PHK Tembus 40.000, Menaker Ida Klaim Telah Mediasi Banyak Perusahaan
Menteri Ketenagakerjaan Ida Fauziyah mengklaim telah memanggil banyak perusahaan yang berencana melakukan pemutusan hubungan kerja atau PHK karyawan. Langkah tersebut dilakukan untuk melakukan mediasi antara pemberi kerja dan pekerja.
Apabila pemecatan tak bisa dihindari, maka pemberi kerja harus memenuhi kewajiban karyawan. "PHK adalah jalan terakhir. Upaya-upaya untuk membangun kesepahaman antara pekerja dan pengusaha harus dilakukan sebelum ada PHK," kata Ida di Gedung DPR, Jakarta, Jumat (16/8).
Kementerian Ketenagakerjaan mendata jumlah tenaga kerja yang terkena PHK mencapai 42.863 orang hingga Juli 2024. Sebanyak 22.356 atau 52,15% orang berasal dari industri pengolahan.

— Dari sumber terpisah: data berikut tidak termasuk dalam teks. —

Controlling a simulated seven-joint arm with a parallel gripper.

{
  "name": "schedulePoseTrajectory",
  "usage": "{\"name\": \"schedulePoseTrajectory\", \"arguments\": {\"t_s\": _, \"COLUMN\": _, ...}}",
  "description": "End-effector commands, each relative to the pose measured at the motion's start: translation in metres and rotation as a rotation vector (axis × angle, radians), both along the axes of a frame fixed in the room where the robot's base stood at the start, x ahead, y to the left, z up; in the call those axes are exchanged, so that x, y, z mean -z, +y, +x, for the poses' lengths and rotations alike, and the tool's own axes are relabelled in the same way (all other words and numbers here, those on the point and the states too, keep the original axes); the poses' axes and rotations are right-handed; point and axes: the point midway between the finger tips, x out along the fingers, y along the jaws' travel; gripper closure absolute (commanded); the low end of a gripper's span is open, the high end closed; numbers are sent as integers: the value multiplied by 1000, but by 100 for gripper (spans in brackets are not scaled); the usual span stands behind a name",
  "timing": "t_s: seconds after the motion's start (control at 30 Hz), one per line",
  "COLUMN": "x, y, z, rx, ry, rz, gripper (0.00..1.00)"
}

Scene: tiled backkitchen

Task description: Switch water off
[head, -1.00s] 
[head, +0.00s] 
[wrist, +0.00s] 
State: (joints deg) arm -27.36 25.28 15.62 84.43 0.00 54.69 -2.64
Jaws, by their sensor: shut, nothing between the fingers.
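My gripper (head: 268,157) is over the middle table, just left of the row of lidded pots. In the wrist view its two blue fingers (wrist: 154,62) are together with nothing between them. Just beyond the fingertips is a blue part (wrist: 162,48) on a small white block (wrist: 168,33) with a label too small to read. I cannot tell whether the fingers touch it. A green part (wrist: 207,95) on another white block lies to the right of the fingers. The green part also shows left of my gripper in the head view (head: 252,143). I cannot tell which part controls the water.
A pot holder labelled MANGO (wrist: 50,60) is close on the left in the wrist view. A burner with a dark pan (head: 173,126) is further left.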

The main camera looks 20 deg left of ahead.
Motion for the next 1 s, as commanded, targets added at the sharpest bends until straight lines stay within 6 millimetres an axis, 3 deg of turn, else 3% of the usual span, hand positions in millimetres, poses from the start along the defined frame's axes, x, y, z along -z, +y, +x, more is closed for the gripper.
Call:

Sebelumnya, Direktur Jenderal Pembinaan Hubungan Industrial dan Jaminan Sosial Tenaga Kerja Kemenaker Indah Anggoro Putri mengatakan ada empat penyebab gelombang PHK terjadi pada tujuh bulan pertama tahun ini.
Salah satunya adalah banjirnya barang impor di pasar lokal. "PHK terjadi karena persaingan dengan barang impor dari negara tertentu yang memang lebih murah harganya," kata Indah kepada Katadata.co.id, kemarin.
Tiga lainnya yang memicu PHK massal sepanjang tahun ini adalah efisiensi bisnis, perkembangan digital dan kecerdasan buatan (AI), serta memburuknya situasi dan kondisi koflik geopolitik global.
Ia mendata provinsi dengan jumlah pekerja ter-PHK terbesar ada di Jawa Tengah atau mencapai 13.722 orang. Adapun 99,99% atau 13.721 orang berasal dari industri pengolahan, seperti industri tekstil, garmen, dan alas kaki.
Konfederasi Serikat Pekerja Indonesia atau KSPI berpendapat Undang-Undang Nomor 6 Tahun 2023 atau UU Cipta Kerja menjadi salah satu penyebab gelombang pemecatan buruh belakangan ini.
Presiden KSPI Said Iqbal mengatakan, gelombang PHK memang disebabkan oleh melemahnya permintaan di pasar lokal maupun global. Akan tetapi, UU Cipta Kerja mempermudah perusahaan memecat karyawan.
Undang-undang itu, menurut Said, membuat pesangon yang harus dibayarkan oleh perusahaan menjadi lebih murah ketimbang persyaratan yang tertera dalam UU Ketenagakerjaan lama.
"Pasar domestik dan ekonomi dunia yang tidak baik bertemu dengan kemudahan pesangon murah. Jadi, pelaku usaha berpikir untuk langsung melakukan PHK," kata Said kemarin.